Classification: small · Files: src/.../SiteEventLogging/ISiteEventLogger.cs:32-40, Health Monitoring metric path. Fix: Wire FailedWriteCount into the site health metrics the same way other site metrics are collected/reported (find the existing site metric collection path), so the dangling metric is consumed (surface as a health metric / threshold). Keep it raw-count per the health-reporting conventions. Tests: tests/.../HealthMonitoring/SiteEventLogging — failed writes increment the reported metric. DoD: FailedWriteCount reaches Health Monitoring.
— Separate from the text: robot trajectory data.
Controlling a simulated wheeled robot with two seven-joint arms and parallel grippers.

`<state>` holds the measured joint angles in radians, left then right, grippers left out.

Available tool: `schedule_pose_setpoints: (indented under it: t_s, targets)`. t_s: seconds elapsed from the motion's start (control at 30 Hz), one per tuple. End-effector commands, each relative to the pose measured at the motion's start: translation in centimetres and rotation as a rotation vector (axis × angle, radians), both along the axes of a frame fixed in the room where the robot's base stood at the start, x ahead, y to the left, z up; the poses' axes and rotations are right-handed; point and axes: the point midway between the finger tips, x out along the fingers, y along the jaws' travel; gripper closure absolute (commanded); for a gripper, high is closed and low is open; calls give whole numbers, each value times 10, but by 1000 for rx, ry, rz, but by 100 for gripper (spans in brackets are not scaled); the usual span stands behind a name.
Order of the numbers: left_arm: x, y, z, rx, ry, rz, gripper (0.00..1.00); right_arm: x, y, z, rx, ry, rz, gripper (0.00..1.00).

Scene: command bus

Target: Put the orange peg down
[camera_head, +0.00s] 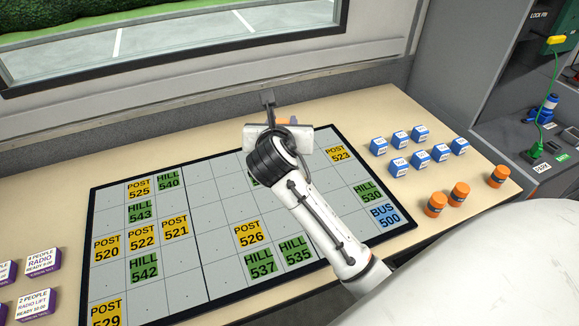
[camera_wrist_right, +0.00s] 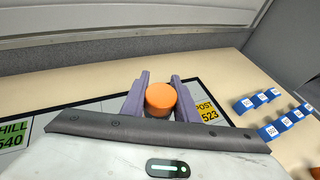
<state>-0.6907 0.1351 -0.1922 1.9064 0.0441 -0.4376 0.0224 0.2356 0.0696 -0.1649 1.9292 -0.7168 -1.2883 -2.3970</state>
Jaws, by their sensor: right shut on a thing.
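My right gripper (camera_head: 272,112) is over the far edge of the gridded board (camera_head: 205,183) in the head view, mostly hidden behind my own wrist. In the wrist view its two purple fingers (camera_wrist_right: 161,98) are shut on the orange peg (camera_wrist_right: 161,97), whose round top faces the camera. Only a sliver of orange shows past the wrist in the head view. The peg appears beside the yellow POST 523 tile (camera_wrist_right: 207,112). Its lower end is hidden, so I cannot tell whether it touches anything. My left gripper is not in view.
Several blue blocks (camera_head: 421,160) and three orange pegs (camera_head: 435,204) stand on the beige table (camera_head: 380,108) right of the board. Purple-and-white boxes (camera_head: 40,259) sit at the left. The table strip behind the board is clear. The window wall (camera_head: 200,85) borders it.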

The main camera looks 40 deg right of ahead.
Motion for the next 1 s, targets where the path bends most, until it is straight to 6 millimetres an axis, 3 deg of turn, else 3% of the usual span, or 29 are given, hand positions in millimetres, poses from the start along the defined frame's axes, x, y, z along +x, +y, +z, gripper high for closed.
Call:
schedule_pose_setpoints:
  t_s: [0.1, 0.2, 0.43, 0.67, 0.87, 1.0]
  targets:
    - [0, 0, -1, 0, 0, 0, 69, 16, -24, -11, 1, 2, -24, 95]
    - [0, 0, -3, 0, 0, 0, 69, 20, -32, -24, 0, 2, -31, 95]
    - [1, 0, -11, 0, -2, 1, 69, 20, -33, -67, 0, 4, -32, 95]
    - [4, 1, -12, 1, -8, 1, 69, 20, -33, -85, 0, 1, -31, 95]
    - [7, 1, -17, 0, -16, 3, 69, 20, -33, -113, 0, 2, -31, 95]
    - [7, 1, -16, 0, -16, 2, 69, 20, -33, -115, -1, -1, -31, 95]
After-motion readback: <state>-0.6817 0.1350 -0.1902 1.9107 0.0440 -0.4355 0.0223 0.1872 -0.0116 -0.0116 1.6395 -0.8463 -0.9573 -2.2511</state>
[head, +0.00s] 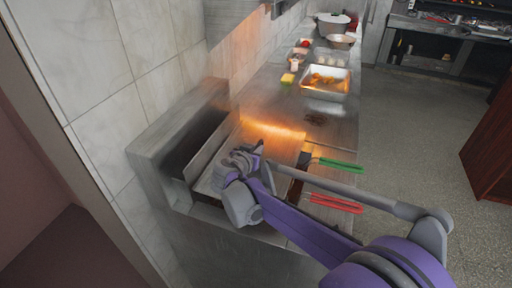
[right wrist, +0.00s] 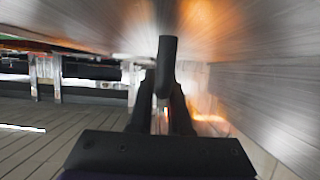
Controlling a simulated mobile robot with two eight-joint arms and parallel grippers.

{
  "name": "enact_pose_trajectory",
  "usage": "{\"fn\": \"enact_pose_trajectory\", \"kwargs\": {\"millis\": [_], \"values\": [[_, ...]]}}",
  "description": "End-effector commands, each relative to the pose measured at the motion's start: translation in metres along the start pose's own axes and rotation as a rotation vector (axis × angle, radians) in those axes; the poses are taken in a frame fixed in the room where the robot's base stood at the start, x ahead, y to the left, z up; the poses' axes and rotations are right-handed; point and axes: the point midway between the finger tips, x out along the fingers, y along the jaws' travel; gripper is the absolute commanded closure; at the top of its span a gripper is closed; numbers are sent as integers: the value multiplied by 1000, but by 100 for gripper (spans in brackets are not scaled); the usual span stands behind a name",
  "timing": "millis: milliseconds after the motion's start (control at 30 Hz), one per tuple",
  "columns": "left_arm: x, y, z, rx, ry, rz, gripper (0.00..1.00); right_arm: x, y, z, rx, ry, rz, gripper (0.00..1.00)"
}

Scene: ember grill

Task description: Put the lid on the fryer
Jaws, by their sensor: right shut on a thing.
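The steel fryer (head: 165,151) stands at the near end of the counter, against the tiled wall. A thin, slanted steel panel (head: 207,153) at its top looks like the lid, but my arm hides part of this area. My right gripper (head: 258,152) is over the fryer, its fingertips partly hidden by its wrist. In the right wrist view, the right gripper (right wrist: 170,100) is shut on a dark bar-shaped handle (right wrist: 168,62), with blurred steel surfaces close around it. I cannot tell whether the lid touches the fryer. My left gripper is out of view.
Green (head: 340,164) and red (head: 335,203) basket handles stick out over the counter's right edge beside my right arm. A glowing hot surface (head: 272,132) lies just beyond the gripper. Food trays (head: 326,82) stand farther back. The floor (head: 415,130) to the right is open.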

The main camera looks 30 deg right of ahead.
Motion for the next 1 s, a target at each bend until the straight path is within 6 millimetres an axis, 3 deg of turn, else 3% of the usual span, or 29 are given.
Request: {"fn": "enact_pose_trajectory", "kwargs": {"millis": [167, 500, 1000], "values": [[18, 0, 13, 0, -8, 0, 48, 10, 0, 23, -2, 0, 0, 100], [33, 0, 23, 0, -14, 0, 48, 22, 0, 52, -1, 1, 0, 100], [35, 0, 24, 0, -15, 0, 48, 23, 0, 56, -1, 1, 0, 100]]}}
M2.17 — #31: reconcile StateTransitionValidator delete-from-NotDeployed

Classification: small · Files: src/.../DeploymentManager/.../StateTransitionValidator.cs:38-41, possibly docs/requirements/Component-DeploymentManager.md (spec matrix). Fix: git blame/log the CanDelete line to recover intent. Default: align code to the spec matrix — remove NotDeployed from the allowed delete states, add a clarifying comment — UNLESS history shows deliberate orphan-cleanup intent, in which case update the spec matrix (Delete from NotDeployed = Yes, with a no-op-cleanup note) instead. Whichever direction, code and doc must agree at the end. Tests: tests/.../DeploymentManager StateTransitionValidator — the chosen rule is asserted. DoD: Code and spec matrix agree on delete-from-NotDeployed.

M2.18 — #26: debug-stream stream-first ordering + replay/dedup

Classification: high-risk · Files: src/.../DebugStreamBridgeActor.cs:89-103,163-166. Gap: PreStart sends the snapshot first, then opens the gRPC stream → events in the gap window are lost. Spec wants stream-first + replay with timestamp dedup. Fix: Open the gRPC subscription FIRST (buffer incoming events), then fetch+send the snapshot, then flush buffered events, deduping by timestamp/identity against the snapshot so no gap-window event is lost or double-delivered. Preserve ordering. This is a re-arch of the actor's PreStart lifecycle — keep the existing message contract. Tests: tests/.../ DebugStreamBridgeActor — an event arriving during the snapshot window is delivered exactly once after the snapshot; ordering preserved; dedup drops the snapshot-overlapping event. DoD: No gap-window events lost; no duplicates.

M2.19 — #15: LDAP periodic re-query for interactive sessions (SECURITY)

Classification: high-risk · Files: src/.../Security/ServiceCollectionExtensions.cs:86-148 (cookie events), JwtTokenService.cs (wire the unused IsIdleTimedOut/ShouldRefresh/RecordActivity/RefreshToken), RoleMapper.cs, LDAP service interface, CentralUI/Auth/AuthEndpoints.cs (claims-build parity). Spike first: Determine whether the shared ZB.MOM.WW.Auth.Ldap lib exposes a passwordless service-account group search for an already-authenticated username. Report the answer before building the LDAP leg. Fix (layered):

  1. Always achievable — add CookieAuthenticationEvents.OnValidatePrincipal that: enforces idle-timeout (reject/sign-out past 30-min idle, advance last-activity on use), and refreshes role claims by re-running RoleMapper on the stored group claims (picks up central role-mapping changes without LDAP). Stamp a LastLdapCheck claim.
  2. If the lib supports passwordless group search — when LastLdapCheck is >15 min old, re-query LDAP groups via the service-account search, re-map roles, update role/site claims. On LDAP failure: keep existing roles, do NOT sign out (per "LDAP failure: new logins fail; active sessions continue with current roles"). If the lib does NOT support it, ship layer 1 and document the residual limitation (group-membership changes picked up only at next login) in the security doc. Rebuild claims identically to /auth/login (same claim types). Use the cookie-only model (embedded-JWT is dispositioned doc-only in M4). Tests (incl. adversarial): idle-timeout enforced; role-mapping change reflected without LDAP; LDAP-down on re-query keeps existing roles (no sign-out); >15-min triggers re-query, <15-min skips (TTL respected); a revoked-group user loses roles after re-query (if LDAP leg shipped). DoD: Interactive sessions enforce idle-timeout and refresh roles per the documented policy; any residual LDAP-dependency limitation is documented.

Cross-cutting

  • dotnet build ZB.MOM.WW.ScadaBridge.slnx green (TreatWarningsAsErrors); relevant unit/integration tests pass per task.
  • MSSQL-backed tests need cd infra && docker compose up -d; if unavailable, gate-with-note (M2.0 especially).
  • Migration tasks (M2.0, M2.5) serialized; M2.0 first.
  • git diff review before each commit; design-summary commit messages; one logical slice per commit.
  • After all tasks: final integration code review, build, and bash docker/deploy.sh smoke (curl localhost:9000/health/ready).